19 Şubat 2011 Cumartesi

sevmenin "20+" hali..


"sevginin kendi de zamanla değişir
belki de dönüşür biraz huzur kalır.."


zaman geçtikçe ve kişi 10'lu hanelerden 20'lilere terfi edince.. değişiveriyor her şey birden!

nasıl mı? şöyle ki..

onu gördüğünüzde kalbiniz ağzınızda atmıyor eskisi gibi ya da ne bileyim bir erkeğin gözlerinde erimiyorsunuz artık öyle güneşe tutulmuş dondurma gibi!

bir mesaja bin anlam yükleme devirleri sona eriyor mesela, telefon başında bekleyip "arasam mı aramasam mı? yok bekleyeyim önce o arasın.." demeler de tarih oluyor bir anda!

kanatlanmış uçan siz, bir gün bir de bakıyorsunuz yerdesiniz!

"romantik prens" numaralarını yutmamayı öğreniyorsunuz zamanla.. ve "sizin gibilerin ciğerini biliyorum" kıvamına geliyorsunuz yaşananlarla.. (ki bu da enteresan bir özgüven yaratıyor insanda!)

bunlar iyi, güzel, hoş da.. yine de bugün, heyecandan titreyen yorulmamış kalpleri gördüğümde, benim de ellerim yine eskisi gibi titreyebilse keşke dedim kendi kendime..
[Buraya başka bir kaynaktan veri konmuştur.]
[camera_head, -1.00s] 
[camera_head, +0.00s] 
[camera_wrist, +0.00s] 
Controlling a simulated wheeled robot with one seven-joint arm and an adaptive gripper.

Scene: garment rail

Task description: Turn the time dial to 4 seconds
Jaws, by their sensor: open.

kalbim! seni bu kadar yıpratmamış olsaydım keşke.. KEŞKE!

13 Şubat 2011 Pazar

♥♥


Herkesin ne dediğini dinleyip kendi bildiğimi okumakta üstüme yoktur benim.. Kim ne diyorsa beynimin bir köşesine kaydeder, sonra kendi doğruma yüzümü döner burnumun dikine dikine giderim..!

O yüzden birinin ne düşündüğü önemliyse, kendisi de önemlidir benim için..

Ve senin ne düşündüğün önemli, üstelik bir hayli!

Hani küçükken çocuklar ailelerinin her şeyi doğru bildiğine, her şeyi yapabileceklerine inanırlar ya.. İşte aynı onun gibi!

Bu yüzden "Gideyim mi" dediğimde sana ve sen dönüp "Senin yerinde olsam bir saniye düşünmeden giderim" dediğinde bana.. Gitmeye karar verdim, dönüp bakmadan arkama!

Gidiyorum, kalbim seninle kalsa da..

Yarın imzamı atıyor olacağım yeni bir hayata, yeni umutlara..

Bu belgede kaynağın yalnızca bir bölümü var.